Non sempre alla fine delle lunghe notti di Bruxelles sorge il sole. Quello che si è visto all’alba del 9 dicembre aveva una luce pallida, quasi agghiacciante. Diventata nebbia quando la mattina si è cercato di mettere i punti sulle “i” (come si diceva un tempo a scuola). In effetti, l’accordo (se tale si può chiamare) solleva numerosi interrogativi. In primo luogo, non siamo a una revisione dei trattati di base dell’Unione monetaria. Non siamo, però, neanche al sotterfugio o scorciatoia individuata dalla Commissione europea di utilizzare l’articolo 136 del Trattato di Lisbona per modificare le norme fondamentali del “Patto di crescita e stabilità” tramite due regolamenti. Per il trattato (di revisione dei trattati) ci si è dati appuntamenti a marzo. Prima di seguire i contenuti della proposta della Commissione (in via negoziale non tramite regolamenti), molti Stati membri hanno affermato di voler avere il giudizio e l’approvazione dei rispettivi Parlamenti. E uno (la Gran Bretagna) se ne andato sbattendo la porta.

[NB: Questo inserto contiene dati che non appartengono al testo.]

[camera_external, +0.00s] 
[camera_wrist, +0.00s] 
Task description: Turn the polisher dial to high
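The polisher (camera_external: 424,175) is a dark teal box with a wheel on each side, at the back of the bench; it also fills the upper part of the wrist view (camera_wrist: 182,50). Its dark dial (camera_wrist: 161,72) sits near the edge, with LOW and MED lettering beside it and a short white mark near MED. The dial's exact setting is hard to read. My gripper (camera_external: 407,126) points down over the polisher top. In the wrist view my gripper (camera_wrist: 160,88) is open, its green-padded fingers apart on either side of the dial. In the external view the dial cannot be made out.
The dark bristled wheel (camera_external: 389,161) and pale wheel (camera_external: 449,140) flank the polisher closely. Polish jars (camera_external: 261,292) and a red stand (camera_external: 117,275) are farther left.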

Ilsussidiario.net ha più volte sottolineato in questi ultimi giorni come, sotto il profilo giuridico- istituzionale, le proposte sollevano serie perplessità. In essenza, le politiche di bilancio dovrebbero venire approvate dalle autorità europee o modificate secondo le loro indicazioni prima ancora di essere vagliate dai Parlamenti nazionali. Gli eurocrati – “apratidi” e “irresponsabili” come li chiamava De Gaulle – avrebbero un diritto di primogenitura rispetto agli eletti.

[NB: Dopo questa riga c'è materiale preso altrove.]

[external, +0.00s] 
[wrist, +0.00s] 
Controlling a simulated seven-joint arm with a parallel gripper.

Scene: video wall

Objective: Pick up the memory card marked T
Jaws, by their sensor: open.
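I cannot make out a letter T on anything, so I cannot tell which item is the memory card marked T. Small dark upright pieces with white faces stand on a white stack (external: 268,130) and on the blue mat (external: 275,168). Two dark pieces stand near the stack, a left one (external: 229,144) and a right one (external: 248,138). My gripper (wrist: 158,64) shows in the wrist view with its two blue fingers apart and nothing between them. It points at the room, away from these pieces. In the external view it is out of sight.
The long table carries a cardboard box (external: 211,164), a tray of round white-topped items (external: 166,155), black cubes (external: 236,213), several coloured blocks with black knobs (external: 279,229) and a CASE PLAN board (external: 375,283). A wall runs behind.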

Da un lato, ciò comporta seri problemi di democrazia rappresentativa. Da un altro, gli “eurocrati” si sono spesso rivelati “pasticcioni” e “impiccioni” (termini utilizzati da Giuliano Amato in un libro del 1976, ma ancora validi oggi) e, dunque, poco efficienti; nei loro confronti non si prevede la sanzione da parte del corpo elettorale, ma sia che facciano bene, sia che facciano male sono inamovibili sino all’età della pensione. Mettere nelle loro mani le politiche di bilancio non può che suscitare seri dubbi. Sarebbe il coronamento di un decennio in cui lo Stato e i suoi addentellati, invece di fare marcia indietro per lasciare spazio agli individui e ai corpi intermedi, è diventato sempre più tentacolare.

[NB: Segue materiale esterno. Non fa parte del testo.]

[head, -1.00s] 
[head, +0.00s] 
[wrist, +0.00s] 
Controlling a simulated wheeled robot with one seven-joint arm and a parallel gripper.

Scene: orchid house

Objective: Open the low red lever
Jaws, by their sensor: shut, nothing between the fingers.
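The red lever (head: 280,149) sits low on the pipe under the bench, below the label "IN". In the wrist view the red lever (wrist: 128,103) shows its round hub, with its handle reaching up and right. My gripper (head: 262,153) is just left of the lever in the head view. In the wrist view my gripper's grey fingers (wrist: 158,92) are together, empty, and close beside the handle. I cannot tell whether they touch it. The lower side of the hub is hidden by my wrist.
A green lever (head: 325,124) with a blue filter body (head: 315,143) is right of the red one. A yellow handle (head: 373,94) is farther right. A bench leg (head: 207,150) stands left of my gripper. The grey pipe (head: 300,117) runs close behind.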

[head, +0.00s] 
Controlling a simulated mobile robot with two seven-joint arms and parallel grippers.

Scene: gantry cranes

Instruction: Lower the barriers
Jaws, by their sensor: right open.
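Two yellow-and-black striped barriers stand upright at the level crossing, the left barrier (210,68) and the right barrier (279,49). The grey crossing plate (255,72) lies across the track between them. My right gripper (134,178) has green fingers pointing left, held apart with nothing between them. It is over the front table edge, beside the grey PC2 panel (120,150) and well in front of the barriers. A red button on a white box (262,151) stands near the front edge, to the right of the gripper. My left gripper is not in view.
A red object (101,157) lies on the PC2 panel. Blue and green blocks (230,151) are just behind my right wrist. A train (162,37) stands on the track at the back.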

Sotto il profilo della politica economica, vengono delineate politiche di bilancio seriamente restrittive in un’eurozona – lo affermano i 20 maggiori centri internazionali di ricerca econometrica – già entrata in recessione. Per l’Italia alcuni di questi centri prevedono una contrazione di tre punti percentuali del Pil per il 2012. Non si contempla un’azione espansionista da parte della Banca centrale europea (come sarebbe auspicabile) che invece viene sobbarcata pure del Fondo salva-Stati. Soprattutto, pare che nessuno si sia chiesto perché il “Patto di crescita e di stabilità” in questi dieci anni di euro non ha funzionato o ha operato in maniera differente dal previsto. Avere eluso questa domanda è, a mio avviso, l’errore che renderà tutta in salita la vita futura dell’eurozona.